A postura de contrapor à possível agressividade do partido do governo um candidato de perfil moderado, porém, está deixando inquietos alguns dos principais líderes tucanos, que temem que uma postura mais passiva diante de possíveis acusações petistas poderá dar ao PSDB uma imagem anódina, que não corresponderia ao desejo da eleitorado.

Está preocupando esses líderes tucanos a acusação de que o partido está tendo um comportamento ambíguo diante das acusações contra o ministro da Fazenda, Antonio Palocci, na sua gestão na prefeitura de Ribeirão Preto. O partido não pretende mudar sua posição em relação a Palocci, porque entende que é seu papel proteger a governabilidade e a manutenção de uma política econômica que classifica como continuidade da dos governos de Fernando Henrique Cardoso.

Mas também não quer passar a imagem de que está envolvido em qualquer acordo político para preservar o governo Lula, e considera que a campanha eleitoral será virulenta independentemente do tom que o candidato tucano queira dar. Para enfrentar uma campanha agressiva, o prefeito José Serra teria características mais apropriadas, além de um trunfo político que até agora se mostra imbatível: as pesquisas de opinião, que o apontam como o único candidato de todos os partidos em condições de vencer o presidente Lula no momento.

Alckmin, talvez para mostrar-se capaz de estocadas políticas mais agressivas, tem alterado o tom de suas críticas nos últimos dias, além de estar mais solto na sua peregrinação pelo país. Mas já anunciou que não fará uma campanha de acusações contra Lula, mas sim apontando para o futuro. Essa postura, que é apoiada por líderes tucanos importantes como o governador de Minas Gerais, Aécio Neves, não encontra repercussão em grande parte do partido, que acha que na campanha eleitoral será preciso mais combate diante dos petistas que já ensaiam se reorganizar.

Além de todos os detalhes da campanha eleitoral, há a postura no governo em substituição a Lula em 2007. Se existe o temor de que uma campanha sangrenta possa inviabilizar a governabilidade do próximo presidente da República, há também a previsão de que haverá necessidade de um candidato que conheça a máquina pública para desmontar o aparelhamento feito pelo PT.

O eventual próximo presidente da República eleito pelo PSDB terá diante de si uma tarefa hercúlea, segundo a análise de diversos dirigentes tucanos: a de retomar para o Estado brasileiro a máquina administrativa, que estaria hoje dominada pelos petistas e seus aliados.

A tarefa não seria simples, pois além do fato de que cargos-chave na administração pública estariam dominados pelo partidarismo, estaria havendo uma inversão da função de diversos postos públicos, o que teria reflexos no próprio andamento da economia. As agências reguladoras seriam um exemplo dessa distorção das funções dos órgãos do Estado.

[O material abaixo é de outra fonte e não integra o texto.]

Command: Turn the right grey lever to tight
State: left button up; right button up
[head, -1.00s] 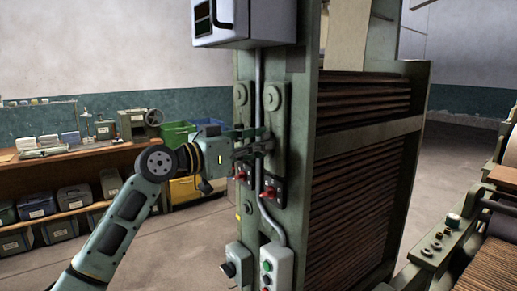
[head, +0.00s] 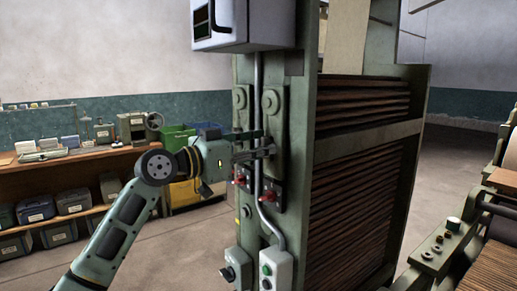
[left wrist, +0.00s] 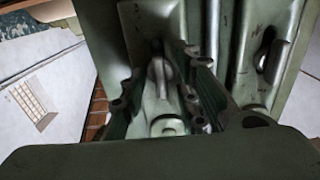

Um mecanismo que seria modernizador das decisões do Estado acabou sendo entregue a políticos que não teriam a capacidade técnica para dirigi-los. O ex-deputado do PCdoB Haroldo Lima na agência do petróleo, a ANP, e o ex-deputado Paulo Lustosa na Anatel seriam exemplos desse uso político das agências reguladoras.

O prefeito José Serra, que continua mais candidato do que nunca, sabe que tem pela frente uma decisão difícil, a de deixar a prefeitura no início do próximo ano, quando terá completado apenas um ano de mandato. Ele sabe também que não poderá ser um candidato como foi em 2002, enfrentando restrições de partidos aliados como o PFL. Por isso não pretende forçar nada, e condiciona sua candidatura a um consenso partidário.